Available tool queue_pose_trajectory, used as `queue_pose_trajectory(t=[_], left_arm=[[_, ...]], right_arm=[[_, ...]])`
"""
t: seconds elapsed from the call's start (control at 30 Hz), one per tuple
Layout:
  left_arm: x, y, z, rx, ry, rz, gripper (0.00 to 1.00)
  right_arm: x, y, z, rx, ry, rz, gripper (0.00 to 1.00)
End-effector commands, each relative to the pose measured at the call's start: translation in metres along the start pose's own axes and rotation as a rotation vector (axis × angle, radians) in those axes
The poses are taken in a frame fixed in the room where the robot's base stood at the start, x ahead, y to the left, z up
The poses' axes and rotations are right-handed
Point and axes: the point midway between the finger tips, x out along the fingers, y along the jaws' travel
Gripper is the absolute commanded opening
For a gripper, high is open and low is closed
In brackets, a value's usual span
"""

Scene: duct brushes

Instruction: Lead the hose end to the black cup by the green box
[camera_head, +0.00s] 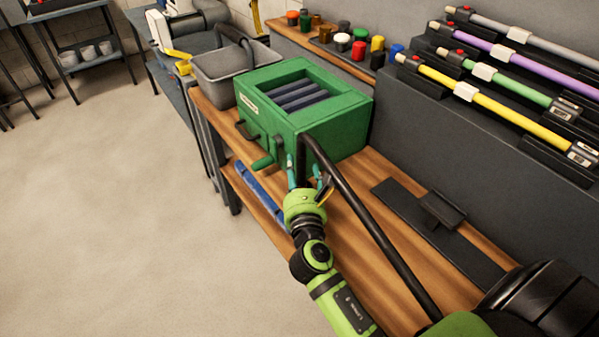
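The green box (330,143) stands on the wooden bench, with dark slats in its open top. A black hose (375,228) runs up from the lower right and bends over in front of the box. Its near part goes down between the teal fingers of my right gripper (304,172), which look closed on it; the hose end itself is hidden. A small black fitting (246,130), possibly the black cup, sits at the box's left face, beside a green handle (263,162). My left gripper is out of view.
A grey bin (222,73) stands behind the box. Coloured caps (359,50) sit in rows at the back. Coloured rods lie on a dark stepped rack (480,150) at the right. A black plate (410,218) lies on the bench (345,268).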

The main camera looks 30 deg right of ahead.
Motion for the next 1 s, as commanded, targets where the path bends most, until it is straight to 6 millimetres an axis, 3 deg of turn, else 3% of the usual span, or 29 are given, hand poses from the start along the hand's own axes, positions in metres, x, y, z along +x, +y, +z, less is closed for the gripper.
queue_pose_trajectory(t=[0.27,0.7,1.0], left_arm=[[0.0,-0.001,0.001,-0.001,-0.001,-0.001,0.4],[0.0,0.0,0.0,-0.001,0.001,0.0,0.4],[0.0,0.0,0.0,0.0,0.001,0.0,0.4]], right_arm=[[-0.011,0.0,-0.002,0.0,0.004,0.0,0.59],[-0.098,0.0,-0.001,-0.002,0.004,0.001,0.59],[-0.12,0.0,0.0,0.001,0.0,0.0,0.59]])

DIRECTIONS FOR THIS TASK
Show every line above in which the word "ahead" occurs.

RESPONSE TO THE EXERCISE
The poses are taken in a frame fixed in the room where the robot's base stood at the start, x ahead, y to the left, z up
The main camera looks 30 deg right of ahead.

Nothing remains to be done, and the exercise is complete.